- 森絵都さん『つきのふね』あらすじと感想文
- みんな必死に生きている
- 宇宙船を設計する智さん
- 月の船
- グサリとくるリアル感
- 素敵なラスト
少しだけネタバレあります
みんな必死に生きている!
森絵都さんの小説『つきのふね』感想文です。森さん2冊目『カラフル』に続き『つきのふね』を読みました。友だちとの関係、進路のこと・・・。中学生は悩みがつきません。
最近、子どもの目線で書かれた本をよく読んでいます。
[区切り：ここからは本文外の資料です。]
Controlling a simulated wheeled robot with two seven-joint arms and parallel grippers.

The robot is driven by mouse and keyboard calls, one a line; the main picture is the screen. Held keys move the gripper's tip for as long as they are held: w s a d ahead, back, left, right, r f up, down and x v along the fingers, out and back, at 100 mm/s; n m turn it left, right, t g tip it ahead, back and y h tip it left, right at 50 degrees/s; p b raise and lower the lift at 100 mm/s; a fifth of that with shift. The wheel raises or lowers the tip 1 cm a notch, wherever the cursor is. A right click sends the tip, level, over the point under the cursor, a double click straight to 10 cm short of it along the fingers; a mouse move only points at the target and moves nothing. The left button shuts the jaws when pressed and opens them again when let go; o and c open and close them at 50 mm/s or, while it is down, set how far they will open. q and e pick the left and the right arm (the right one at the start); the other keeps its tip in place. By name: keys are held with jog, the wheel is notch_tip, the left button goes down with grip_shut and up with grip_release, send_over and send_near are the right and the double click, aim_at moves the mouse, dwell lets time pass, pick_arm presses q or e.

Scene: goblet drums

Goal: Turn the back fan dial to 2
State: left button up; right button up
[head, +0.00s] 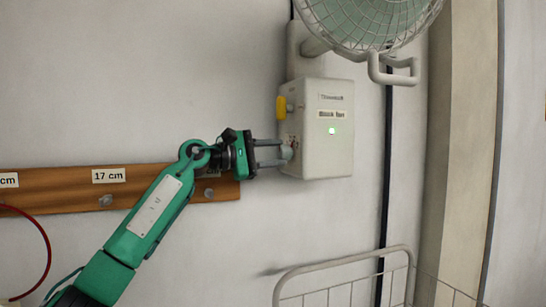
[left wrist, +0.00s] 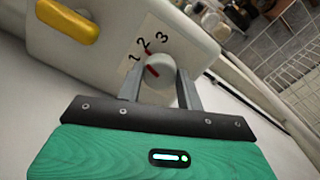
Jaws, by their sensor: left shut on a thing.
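The fan's white control box (head: 335,150) is on the wall under the fan, with a small label that seems to name the fan and a lit green light. The dial (head: 287,151) is a round grey knob on the box's left side; it also shows in the left wrist view (left wrist: 160,85). The numbers 1, 2 and 3 are printed around it. Its red mark appears to point toward the 1. My left gripper (head: 284,153) is shut on the dial, one finger on each side, and it also shows in the left wrist view (left wrist: 160,90). My right gripper is not visible.
A yellow lever (head: 282,107) sticks out above the dial, also seen in the left wrist view (left wrist: 68,20). The caged fan (head: 365,22) is above the box. A wooden hook rail (head: 140,183) is at left, and a white wire rack (head: 345,265) stands below.

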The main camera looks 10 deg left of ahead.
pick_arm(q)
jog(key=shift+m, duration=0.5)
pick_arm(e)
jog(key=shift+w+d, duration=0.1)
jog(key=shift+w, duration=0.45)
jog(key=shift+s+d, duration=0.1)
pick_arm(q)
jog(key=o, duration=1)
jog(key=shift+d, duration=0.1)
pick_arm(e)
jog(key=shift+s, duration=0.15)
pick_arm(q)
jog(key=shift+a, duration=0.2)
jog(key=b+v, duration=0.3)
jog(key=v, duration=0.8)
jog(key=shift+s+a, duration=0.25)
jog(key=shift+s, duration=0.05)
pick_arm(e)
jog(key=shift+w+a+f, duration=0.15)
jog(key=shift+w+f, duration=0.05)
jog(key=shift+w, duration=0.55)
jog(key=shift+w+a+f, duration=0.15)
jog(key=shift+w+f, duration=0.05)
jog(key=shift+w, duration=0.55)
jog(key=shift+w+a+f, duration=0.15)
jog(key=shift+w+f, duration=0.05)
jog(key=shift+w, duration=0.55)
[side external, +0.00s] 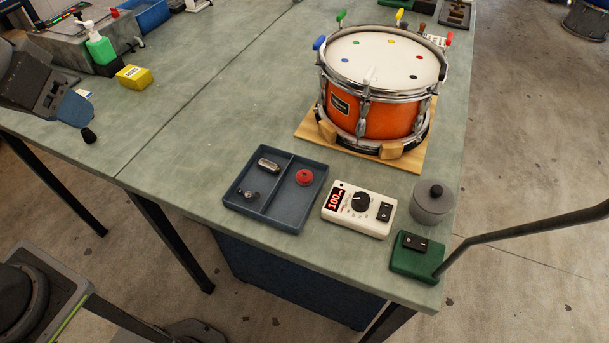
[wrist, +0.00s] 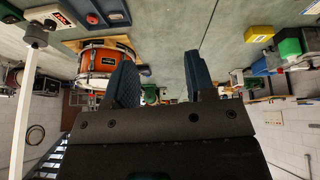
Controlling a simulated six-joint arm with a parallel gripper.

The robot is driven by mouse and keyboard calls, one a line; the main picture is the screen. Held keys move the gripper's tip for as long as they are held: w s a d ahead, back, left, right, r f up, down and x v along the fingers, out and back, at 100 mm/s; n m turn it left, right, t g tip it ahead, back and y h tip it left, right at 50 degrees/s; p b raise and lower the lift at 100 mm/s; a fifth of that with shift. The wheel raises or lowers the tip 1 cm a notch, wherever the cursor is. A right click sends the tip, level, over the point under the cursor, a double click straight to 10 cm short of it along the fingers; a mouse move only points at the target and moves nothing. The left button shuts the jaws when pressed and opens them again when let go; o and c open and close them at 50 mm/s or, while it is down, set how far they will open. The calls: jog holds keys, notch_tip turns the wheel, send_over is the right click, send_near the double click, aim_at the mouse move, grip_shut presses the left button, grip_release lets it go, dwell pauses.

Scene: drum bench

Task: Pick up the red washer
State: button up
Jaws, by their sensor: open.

辻村さんの『かがみの孤城』、森さんの『カラフル』、そして本作。
その影響か学生時代に思いを馳せてしまいました。
『つきのふね』簡単なあらすじ
ファンタジーのようでリアルな物語。
あの日、あんなことをしなければ…。心ならずも親友を裏切ってしまった中学生さくら。進路や万引きグループとの確執に悩む孤独な日々で、唯一の心の拠り所だった智さんも、静かに精神を病んでいき―。
『つきのふね』読書感想文(ネタバレあり)
『つきのふね』は、中学生目線のリアルな日常を描いた物語です。
私も中学生だったころは色んなことで悩んでいました。自分のこともよく分からなくて、周りの目も気にしていて。
みんな必死に生きている

森さんの『つきのふね』を読んでいて感じたのは、みんな必死に生きているということ。
主人公のさくらも、勝田くんも、梨利も、へび店長も、智さんも。物語なのに、それが伝わってくるのはすごいですね。
1999年のノストラダムスの予言。大ブームになりました。地球が滅びるなんて嘘だと思いながらも、どこかで信じていた自分がいて。
宇宙船を設計する智さん
友だちとうまく行かなくなった主人公のさくら。彼女のよりどころは智さんのお家でした。造ることのない幻の宇宙船の設計を書いていた智さん。
彼は静かに、けれど確実に精神を病んでいく・・・。
智さんの家に入りびたるさくらの気持ちがわかります。2人の会話を読んでいると不思議と心が休まるんですよね。
月の船

さくらの後をついてくる勝田くんが良いですね。智さんを救いたい一心で古文書を発見したとうそぶく勝田くん。
さりげなく、さくらと梨利のことも仲直りさせようとするのが健気でした。
そうしたら、さくらと梨利は仲直りできて、智さんも幻の宇宙船の設計をしなくてよくなる。勝田くんの願いが痛いほど伝わってきました。
グサリとくるリアル感
『つきのふね』というタイトルからしてファンタジーっぽいけど、これはファンタジーではないです。わりとリアルな物語で、痛いくらいに心に刺ささりました。
印象に残った文章があります。
だれだって自分の中になんか怖いもんがあって、それでもなんとかやってるんじゃないのかよ
ここで描かれている中学生のさくらや梨利も同じです。幼いから、その気持ちをどうしたら良いのかわからずに持て余してしまうんですよね。
大人になった私は切り替え方も心得ているから、落ち込みっぱなしにはならずに済んでいるけれど。それでも勝田くんの言葉にハッとしました。
素敵なラスト|満月の夜に・・・
素敵なラストでした。満月の夜に水城小学校の屋上で・・・。
智さんの家によりどころを求めるさくら。未来に希望が持てなくなった梨利。幻を追いかける智さん。空回りしてばかりの勝田くん。
生きていくためには、お互い助けあうのが大切ですね。そうすれば間違った方向に行ってもまたやり直せる。